Given the enormous challenges of Article 6, the industry is likely to walk away from the Paris Agreement mechanism and pursue LNG exports with less credible claims about environmental benefits.

Currently, there are several West Coast LNG projects that have received environmental approvals and are awaiting investment decisions. They include LNG Canada’s phase 2, Cedar LNG and Woodfibre LNG.

Despite misgivings raised in The Missing Article, a PPF paper released in January argued that Canada can “have it all – LNG, a green economy and reconciliation” with Indigenous Peoples. To make it happen, industry needs subsidies for clean electricity and access to preferential tax incentives and lending under Canada’s clean energy policies to undertake the billion-dollar investments in new LNG plants, says the paper from PPF’s Energy Future Forum.

“It needs to be a strict molecule-by-molecule accounting.”
- Lisa DeMarco, lawyer with Resilient LLP

Rather than a strict accounting of emission reductions, the How to Have It All paper suggests that LNG producers would merely need to satisfy a “balance of probabilities” test that their exports would reduce overall global emissions.
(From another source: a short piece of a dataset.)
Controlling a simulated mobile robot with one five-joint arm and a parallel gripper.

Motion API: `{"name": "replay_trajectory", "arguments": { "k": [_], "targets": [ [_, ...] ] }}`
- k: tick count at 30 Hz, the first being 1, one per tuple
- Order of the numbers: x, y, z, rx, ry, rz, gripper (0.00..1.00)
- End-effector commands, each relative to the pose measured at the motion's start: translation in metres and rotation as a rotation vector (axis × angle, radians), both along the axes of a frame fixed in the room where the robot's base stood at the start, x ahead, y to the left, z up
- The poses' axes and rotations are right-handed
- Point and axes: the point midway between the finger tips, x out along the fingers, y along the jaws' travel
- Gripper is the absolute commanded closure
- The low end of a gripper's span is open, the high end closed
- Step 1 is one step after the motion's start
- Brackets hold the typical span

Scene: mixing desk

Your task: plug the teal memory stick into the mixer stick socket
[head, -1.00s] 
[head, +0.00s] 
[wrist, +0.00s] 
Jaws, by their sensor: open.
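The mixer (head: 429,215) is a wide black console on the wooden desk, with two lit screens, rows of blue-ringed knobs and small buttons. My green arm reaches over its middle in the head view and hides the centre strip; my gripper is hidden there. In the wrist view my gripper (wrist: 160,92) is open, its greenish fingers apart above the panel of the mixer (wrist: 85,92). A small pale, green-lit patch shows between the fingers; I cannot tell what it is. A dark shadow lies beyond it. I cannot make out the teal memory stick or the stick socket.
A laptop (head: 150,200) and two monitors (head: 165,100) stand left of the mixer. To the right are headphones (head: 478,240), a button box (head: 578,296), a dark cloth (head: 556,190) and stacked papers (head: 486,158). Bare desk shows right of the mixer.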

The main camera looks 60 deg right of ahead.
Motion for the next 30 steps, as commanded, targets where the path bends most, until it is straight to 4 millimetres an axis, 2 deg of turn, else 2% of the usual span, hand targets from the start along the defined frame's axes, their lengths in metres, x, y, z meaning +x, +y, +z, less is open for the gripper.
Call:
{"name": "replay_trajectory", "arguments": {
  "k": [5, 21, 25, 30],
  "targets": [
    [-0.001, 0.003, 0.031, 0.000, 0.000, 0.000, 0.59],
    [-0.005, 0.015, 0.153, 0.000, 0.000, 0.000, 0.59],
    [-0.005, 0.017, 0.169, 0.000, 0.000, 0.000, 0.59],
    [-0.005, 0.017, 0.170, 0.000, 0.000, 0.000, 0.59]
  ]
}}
However, that approach would not satisfy Article 6 requirements, Missing Article author DeMarco tells Corporate Knights: “It needs to be a strict molecule-by-molecule accounting.”

The burden of proof on LNG sustainability must lie with the would-be exporters who are demanding a range of preferential government policies in order to commit to the massive investment required.

Clearly, we need more than greenwashed assurances from an industry whose record includes thousands of orphaned oil and gas wells across Western Canada and enormous tailings ponds in the oil sands that will never be reclaimed.

We risk seeing billions of dollars in investment – some of it backed by the federal government and undertaken by First Nations – going into an unsustainable fossil fuel business that fails to deliver its touted benefits.

Its owners could be left with dead-end investments as the countries accelerate the transition off fossil fuels to avert the increasingly costly impacts of climate change.